(Recorded robot episodes)
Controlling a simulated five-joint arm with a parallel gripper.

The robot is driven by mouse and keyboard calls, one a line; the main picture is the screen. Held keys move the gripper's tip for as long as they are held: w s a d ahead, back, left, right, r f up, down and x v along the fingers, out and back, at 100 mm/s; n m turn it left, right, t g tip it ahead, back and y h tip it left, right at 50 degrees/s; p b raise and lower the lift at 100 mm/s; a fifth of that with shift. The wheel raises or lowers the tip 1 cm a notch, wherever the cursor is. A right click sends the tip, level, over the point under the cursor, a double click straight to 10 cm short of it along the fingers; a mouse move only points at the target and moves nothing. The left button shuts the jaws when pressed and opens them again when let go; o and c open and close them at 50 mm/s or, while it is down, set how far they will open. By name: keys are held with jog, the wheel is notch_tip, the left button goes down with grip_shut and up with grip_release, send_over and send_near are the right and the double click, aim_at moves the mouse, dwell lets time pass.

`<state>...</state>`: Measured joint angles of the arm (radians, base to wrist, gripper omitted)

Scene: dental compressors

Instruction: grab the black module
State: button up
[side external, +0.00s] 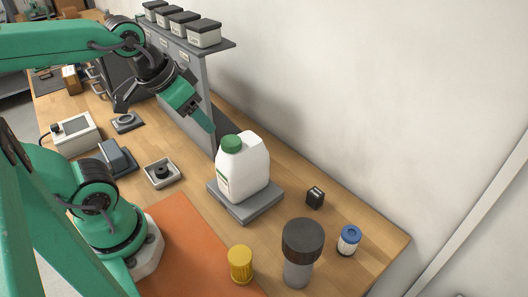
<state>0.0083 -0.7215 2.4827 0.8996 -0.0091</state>
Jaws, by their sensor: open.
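The black module (315,197) is a small dark block on the wooden table, to the right of the white jug. It stands apart from its neighbours, near the wall. My gripper (207,122) hangs in the air in front of the grey shelf unit, up and to the left of the white jug. It is far to the left of the module and holds nothing that I can see. Its jaws are open, though the gap between them is hard to make out from this side.
A white jug with a green cap (243,168) stands on a grey platform (240,207) between my gripper and the module. A dark-capped grey cylinder (301,245), a blue-capped bottle (348,240) and a yellow cap (240,264) stand nearby. The shelf (188,45) holds several boxes.

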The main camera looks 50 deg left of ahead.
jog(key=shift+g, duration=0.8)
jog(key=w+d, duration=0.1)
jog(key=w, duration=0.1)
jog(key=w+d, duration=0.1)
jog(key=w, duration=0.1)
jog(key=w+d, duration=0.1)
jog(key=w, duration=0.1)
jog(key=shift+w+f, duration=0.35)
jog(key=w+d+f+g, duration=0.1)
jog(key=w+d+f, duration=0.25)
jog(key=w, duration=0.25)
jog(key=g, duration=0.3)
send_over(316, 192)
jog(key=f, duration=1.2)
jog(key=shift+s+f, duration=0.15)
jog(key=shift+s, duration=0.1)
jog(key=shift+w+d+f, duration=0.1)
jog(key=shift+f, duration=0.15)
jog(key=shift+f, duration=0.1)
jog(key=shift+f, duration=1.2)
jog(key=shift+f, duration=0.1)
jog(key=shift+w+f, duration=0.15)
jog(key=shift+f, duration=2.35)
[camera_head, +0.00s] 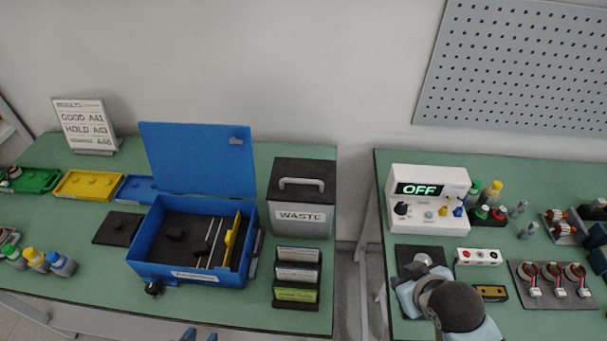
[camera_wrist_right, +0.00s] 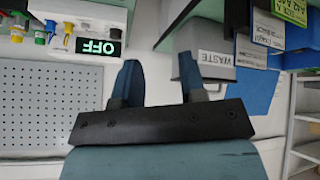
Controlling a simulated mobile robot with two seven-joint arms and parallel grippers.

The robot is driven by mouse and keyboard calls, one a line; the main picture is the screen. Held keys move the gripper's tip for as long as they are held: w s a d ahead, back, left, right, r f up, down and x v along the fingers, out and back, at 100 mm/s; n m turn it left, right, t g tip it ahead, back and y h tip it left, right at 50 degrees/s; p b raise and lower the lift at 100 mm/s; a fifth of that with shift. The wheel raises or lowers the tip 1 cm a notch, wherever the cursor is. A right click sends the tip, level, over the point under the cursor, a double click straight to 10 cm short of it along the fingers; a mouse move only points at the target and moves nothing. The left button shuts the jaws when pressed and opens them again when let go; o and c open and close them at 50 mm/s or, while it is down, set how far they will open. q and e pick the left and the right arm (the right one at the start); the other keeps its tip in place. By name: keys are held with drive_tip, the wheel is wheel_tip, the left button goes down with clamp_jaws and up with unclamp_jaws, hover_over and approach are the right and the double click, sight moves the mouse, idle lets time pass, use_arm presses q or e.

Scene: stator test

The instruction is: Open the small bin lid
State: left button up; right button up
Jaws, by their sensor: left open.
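The small bin is a grey box labelled WASTE (camera_head: 302,218) on the left bench. Its dark lid (camera_head: 304,174) with a light arched handle (camera_head: 302,183) lies shut on top. The bin also shows upside down in the right wrist view (camera_wrist_right: 215,68). My left gripper (camera_head: 198,335) shows only its blue fingertips at the bottom edge of the head view, apart and empty, in front of the left bench. My right gripper (camera_wrist_right: 158,62) has its two blue fingers apart with nothing between them. In the head view my right arm is over the right bench's front left, away from the bin.
An open blue case (camera_head: 190,283) with its lid raised stands left of the bin. A dark card rack (camera_head: 297,302) stands in front of the bin. A gap separates the benches. The right bench holds a white OFF instrument (camera_head: 428,215) and motor parts (camera_head: 555,275).

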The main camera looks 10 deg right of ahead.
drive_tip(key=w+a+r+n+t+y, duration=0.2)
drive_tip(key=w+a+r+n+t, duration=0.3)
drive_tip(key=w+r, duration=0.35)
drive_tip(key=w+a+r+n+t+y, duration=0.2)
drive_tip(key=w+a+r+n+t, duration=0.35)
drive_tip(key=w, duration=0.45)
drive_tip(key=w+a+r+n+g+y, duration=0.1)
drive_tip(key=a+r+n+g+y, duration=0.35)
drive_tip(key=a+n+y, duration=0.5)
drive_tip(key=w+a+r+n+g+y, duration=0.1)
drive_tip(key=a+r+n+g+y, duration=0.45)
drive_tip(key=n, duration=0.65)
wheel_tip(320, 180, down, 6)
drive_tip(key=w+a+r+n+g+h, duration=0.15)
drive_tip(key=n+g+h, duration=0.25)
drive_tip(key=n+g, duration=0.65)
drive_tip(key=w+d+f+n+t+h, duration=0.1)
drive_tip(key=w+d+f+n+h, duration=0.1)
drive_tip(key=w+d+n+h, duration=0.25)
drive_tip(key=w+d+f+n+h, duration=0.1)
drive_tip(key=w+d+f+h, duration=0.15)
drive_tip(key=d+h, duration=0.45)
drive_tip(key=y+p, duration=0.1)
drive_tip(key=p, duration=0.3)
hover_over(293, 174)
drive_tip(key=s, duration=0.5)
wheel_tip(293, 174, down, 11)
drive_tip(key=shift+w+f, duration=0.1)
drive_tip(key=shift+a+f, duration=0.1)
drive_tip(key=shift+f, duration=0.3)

- _WHAT YOU SHOULD DO_:
In your copy, leave out the pictures and reproduce the material above exactly.

- _PROBLEM SOLUTION_:
Controlling a simulated five-joint arm with a parallel gripper.

The robot is driven by mouse and keyboard calls, one a line; the main picture is the screen. Held keys move the gripper's tip for as long as they are held: w s a d ahead, back, left, right, r f up, down and x v along the fingers, out and back, at 100 mm/s; n m turn it left, right, t g tip it ahead, back and y h tip it left, right at 50 degrees/s; p b raise and lower the lift at 100 mm/s; a fifth of that with shift. The wheel raises or lowers the tip 1 cm a notch, wherever the cursor is. A right click sends the tip, level, over the point under the cursor, a double click straight to 10 cm short of it along the fingers; a mouse move only points at the target and moves nothing. The left button shuts the jaws when pressed and opens them again when let go; o and c open and close them at 50 mm/s or, while it is down, set how far they will open. By name: keys are held with jog, the wheel is notch_tip, the left button goes down with grip_shut and up with grip_release, send_over and send_near are the right and the double click, aim_at moves the mouse, dwell lets time pass.

`<state>...</state>`: Measured joint angles of the arm (radians, base to wrist, gripper omitted)

Scene: dental compressors

Instruction: grab the black module
State: button up
[side external, +0.00s] 
<state>0.0083 -0.7215 2.4827 0.8996 -0.0091</state>
Jaws, by their sensor: open.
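The black module (315,197) is a small dark block on the wooden table, to the right of the white jug. It stands apart from its neighbours, near the wall. My gripper (207,122) hangs in the air in front of the grey shelf unit, up and to the left of the white jug. It is far to the left of the module and holds nothing that I can see. Its jaws are open, though the gap between them is hard to make out from this side.
A white jug with a green cap (243,168) stands on a grey platform (240,207) between my gripper and the module. A dark-capped grey cylinder (301,245), a blue-capped bottle (348,240) and a yellow cap (240,264) stand nearby. The shelf (188,45) holds several boxes.

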The main camera looks 50 deg left of ahead.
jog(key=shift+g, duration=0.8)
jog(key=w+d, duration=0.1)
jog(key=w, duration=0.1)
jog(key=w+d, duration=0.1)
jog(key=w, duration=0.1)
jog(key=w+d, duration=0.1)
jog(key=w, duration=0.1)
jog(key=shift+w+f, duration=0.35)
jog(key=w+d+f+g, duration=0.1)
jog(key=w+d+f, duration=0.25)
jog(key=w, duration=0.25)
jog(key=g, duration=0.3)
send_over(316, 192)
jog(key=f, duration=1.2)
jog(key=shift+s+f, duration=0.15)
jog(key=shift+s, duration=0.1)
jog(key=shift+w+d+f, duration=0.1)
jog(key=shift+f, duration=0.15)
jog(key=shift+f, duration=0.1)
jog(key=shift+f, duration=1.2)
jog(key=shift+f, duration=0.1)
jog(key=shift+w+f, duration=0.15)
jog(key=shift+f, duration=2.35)
[camera_head, +0.00s] 
[camera_wrist_right, +0.00s] 
Controlling a simulated mobile robot with two seven-joint arms and parallel grippers.

The robot is driven by mouse and keyboard calls, one a line; the main picture is the screen. Held keys move the gripper's tip for as long as they are held: w s a d ahead, back, left, right, r f up, down and x v along the fingers, out and back, at 100 mm/s; n m turn it left, right, t g tip it ahead, back and y h tip it left, right at 50 degrees/s; p b raise and lower the lift at 100 mm/s; a fifth of that with shift. The wheel raises or lowers the tip 1 cm a notch, wherever the cursor is. A right click sends the tip, level, over the point under the cursor, a double click straight to 10 cm short of it along the fingers; a mouse move only points at the target and moves nothing. The left button shuts the jaws when pressed and opens them again when let go; o and c open and close them at 50 mm/s or, while it is down, set how far they will open. q and e pick the left and the right arm (the right one at the start); the other keeps its tip in place. By name: keys are held with drive_tip, the wheel is wheel_tip, the left button goes down with clamp_jaws and up with unclamp_jaws, hover_over and approach are the right and the double click, sight moves the mouse, idle lets time pass, use_arm presses q or e.

Scene: stator test

The instruction is: Open the small bin lid
State: left button up; right button up
Jaws, by their sensor: left open.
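The small bin is a grey box labelled WASTE (camera_head: 302,218) on the left bench. Its dark lid (camera_head: 304,174) with a light arched handle (camera_head: 302,183) lies shut on top. The bin also shows upside down in the right wrist view (camera_wrist_right: 215,68). My left gripper (camera_head: 198,335) shows only its blue fingertips at the bottom edge of the head view, apart and empty, in front of the left bench. My right gripper (camera_wrist_right: 158,62) has its two blue fingers apart with nothing between them. In the head view my right arm is over the right bench's front left, away from the bin.
An open blue case (camera_head: 190,283) with its lid raised stands left of the bin. A dark card rack (camera_head: 297,302) stands in front of the bin. A gap separates the benches. The right bench holds a white OFF instrument (camera_head: 428,215) and motor parts (camera_head: 555,275).

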The main camera looks 10 deg right of ahead.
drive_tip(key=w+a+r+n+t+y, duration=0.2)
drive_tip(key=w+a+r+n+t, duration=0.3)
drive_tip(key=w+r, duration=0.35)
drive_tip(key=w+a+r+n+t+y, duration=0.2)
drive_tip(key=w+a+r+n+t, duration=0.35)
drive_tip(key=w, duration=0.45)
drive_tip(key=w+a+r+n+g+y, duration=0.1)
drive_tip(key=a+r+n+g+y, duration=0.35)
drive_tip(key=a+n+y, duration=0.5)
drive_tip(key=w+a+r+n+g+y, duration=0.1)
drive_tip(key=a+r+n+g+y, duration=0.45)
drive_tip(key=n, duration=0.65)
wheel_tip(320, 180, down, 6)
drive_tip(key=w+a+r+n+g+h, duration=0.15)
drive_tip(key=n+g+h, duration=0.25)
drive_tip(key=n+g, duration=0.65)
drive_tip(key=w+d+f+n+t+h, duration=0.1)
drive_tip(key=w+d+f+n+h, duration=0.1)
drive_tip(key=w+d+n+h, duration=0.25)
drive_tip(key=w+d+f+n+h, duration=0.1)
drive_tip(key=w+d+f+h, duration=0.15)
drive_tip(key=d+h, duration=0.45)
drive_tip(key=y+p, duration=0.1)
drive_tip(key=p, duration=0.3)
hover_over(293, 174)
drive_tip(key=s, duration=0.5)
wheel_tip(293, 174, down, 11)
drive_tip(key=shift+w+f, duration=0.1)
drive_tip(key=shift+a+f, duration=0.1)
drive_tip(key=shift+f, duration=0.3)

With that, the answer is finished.